Quedamos, pues --digo, me parece que hemos quedado en ello...--, en que el hombre más real, realis, más res, más cosa, es decir, más causa-- sólo existe lo que obra--, es el que quiere ser o el que quiere no ser, el creador. Sólo que este hombre que podríamos llamar, al modo kantiano, numénico, este hombre volitivo e ideal--de idea-voluntad o fuerza--tiene que vivir en un mundo fenoménico, aparencial, racional, en el mundo de los llamados realistas. Y tiene que soñar la vida que es sueño. Y de aquí, del choque de esos hombres reales, unos con otros, surgen la tragedia y la comedia y la novela y la nívola. Pero la realidad es la íntima. La realidad no la constituyen las bambalinas, ni las decoraciones, ni el traje, ni el paisaje, ni el mobiliario, ni las acotaciones, ni...

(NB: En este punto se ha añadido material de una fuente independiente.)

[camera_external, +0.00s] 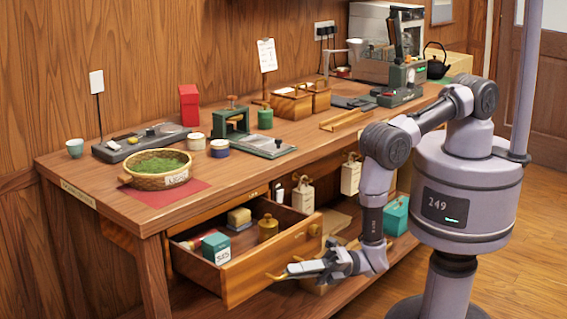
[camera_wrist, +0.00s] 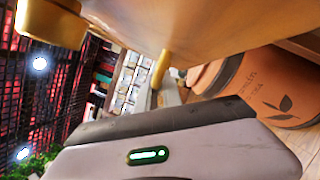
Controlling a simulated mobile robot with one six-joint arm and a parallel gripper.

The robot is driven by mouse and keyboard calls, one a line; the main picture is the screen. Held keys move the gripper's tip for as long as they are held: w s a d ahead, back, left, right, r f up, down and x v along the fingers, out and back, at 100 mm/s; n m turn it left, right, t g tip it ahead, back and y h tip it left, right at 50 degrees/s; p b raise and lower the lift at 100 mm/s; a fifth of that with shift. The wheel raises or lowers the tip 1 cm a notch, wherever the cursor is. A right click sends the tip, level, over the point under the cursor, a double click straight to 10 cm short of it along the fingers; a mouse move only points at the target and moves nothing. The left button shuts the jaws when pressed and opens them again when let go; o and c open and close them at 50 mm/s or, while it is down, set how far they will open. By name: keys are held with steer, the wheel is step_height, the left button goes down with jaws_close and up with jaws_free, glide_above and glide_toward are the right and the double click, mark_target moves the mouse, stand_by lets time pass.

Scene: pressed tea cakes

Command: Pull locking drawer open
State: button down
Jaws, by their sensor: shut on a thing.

Comparad a Segismundo con Don Quijote, dos soñadores de la vida. La realidad en la vida de Don Quijote no fueron los molinos de viento, sino los gigantes. Los molinos eran fenoménicos, aparenciales; los gigantes eran numénicos, substanciales. El sueño es el que es vida, realidad, creación. La fe misma no es, según San Pablo, sino la substancia de las cosas que se esperan, y lo que se espera es sueño. Y la fe es la fuente de la realidad, porque es la vida.
Creer es crear.
¿0 es que la Odisea, esa epopeya que es una novela, y una novela real, muy real, no es menos real cuando nos cuenta prodigios de ensueño que un realista excluiría de su arte?
Sí, ya sé la canción de los críticos que se han agarrado a lo de la nivola; novelas de tesis, filosóficas, símbolos, conceptos personificados, ensayos en forma dialogada... y lo demás.
Pues bien; un hombre, y un hombre real, que quiere ser o que quiera no ser, es un símbolo, y un simbolo puede hacerse hombre. Y hasta un concepto. Un concepto puede llegar a hacerse persona. Yo creo que la rama de una hipérbola quiere--¡así, quiere!--llegar a tocar a su asíntota y no lo logra, y que el geómetra que sintiera ese querer desesperado de la unión de la hipérbola con su asíntota nos crearía a esa hipérbola como a una persona, y persona trágica. Y creo que la elipse quiere tener dos focos. Y creo en la tragedia o en la novela del binomio de Newton. Lo que no sé es si Newton la sintió.
¡A cualquier cosa llaman puros conceptos o entes de ficción los críticos!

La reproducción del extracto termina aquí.